Problem to work on — Return each line of the data below verbatim; pictures are to be left out.

Supplied material —
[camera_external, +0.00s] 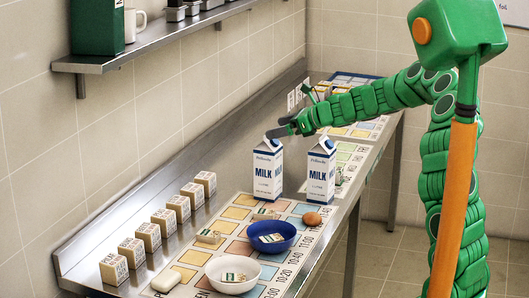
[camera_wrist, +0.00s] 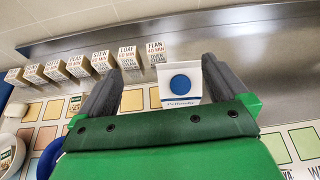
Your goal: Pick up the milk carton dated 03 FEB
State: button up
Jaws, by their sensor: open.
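Two white and blue milk cartons stand upright on the steel counter in the external view: a left one (camera_external: 268,172) and a right one (camera_external: 319,174). The small print on both is too fine to read, so I cannot tell which is dated 03 FEB. My gripper (camera_external: 280,127) is open at the top of the left carton. In the wrist view, a carton top with a round blue cap (camera_wrist: 180,84) shows between the two spread fingers of my gripper (camera_wrist: 161,76), nearer the right finger. The carton's lower part is hidden there.
A row of small labelled boxes (camera_external: 163,221) stands along the wall side. A blue bowl (camera_external: 271,238), a white bowl (camera_external: 233,274), an egg (camera_external: 312,219) and a butter-like block (camera_external: 166,281) lie in front, on and around a coloured chart (camera_external: 213,246). A shelf (camera_external: 150,46) hangs above.

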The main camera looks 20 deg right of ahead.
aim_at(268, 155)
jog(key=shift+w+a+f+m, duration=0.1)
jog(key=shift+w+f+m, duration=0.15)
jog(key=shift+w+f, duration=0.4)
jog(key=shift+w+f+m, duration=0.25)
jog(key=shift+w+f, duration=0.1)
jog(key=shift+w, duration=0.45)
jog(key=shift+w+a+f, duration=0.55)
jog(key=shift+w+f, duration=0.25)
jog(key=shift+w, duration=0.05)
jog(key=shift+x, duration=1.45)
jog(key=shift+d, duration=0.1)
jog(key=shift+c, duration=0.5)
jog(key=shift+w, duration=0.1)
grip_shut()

Expected answer —
[camera_external, +0.00s] 
[camera_wrist, +0.00s] 
Your goal: Pick up the milk carton dated 03 FEB
State: button up
Jaws, by their sensor: open.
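Two white and blue milk cartons stand upright on the steel counter in the external view: a left one (camera_external: 268,172) and a right one (camera_external: 319,174). The small print on both is too fine to read, so I cannot tell which is dated 03 FEB. My gripper (camera_external: 280,127) is open at the top of the left carton. In the wrist view, a carton top with a round blue cap (camera_wrist: 180,84) shows between the two spread fingers of my gripper (camera_wrist: 161,76), nearer the right finger. The carton's lower part is hidden there.
A row of small labelled boxes (camera_external: 163,221) stands along the wall side. A blue bowl (camera_external: 271,238), a white bowl (camera_external: 233,274), an egg (camera_external: 312,219) and a butter-like block (camera_external: 166,281) lie in front, on and around a coloured chart (camera_external: 213,246). A shelf (camera_external: 150,46) hangs above.

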The main camera looks 20 deg right of ahead.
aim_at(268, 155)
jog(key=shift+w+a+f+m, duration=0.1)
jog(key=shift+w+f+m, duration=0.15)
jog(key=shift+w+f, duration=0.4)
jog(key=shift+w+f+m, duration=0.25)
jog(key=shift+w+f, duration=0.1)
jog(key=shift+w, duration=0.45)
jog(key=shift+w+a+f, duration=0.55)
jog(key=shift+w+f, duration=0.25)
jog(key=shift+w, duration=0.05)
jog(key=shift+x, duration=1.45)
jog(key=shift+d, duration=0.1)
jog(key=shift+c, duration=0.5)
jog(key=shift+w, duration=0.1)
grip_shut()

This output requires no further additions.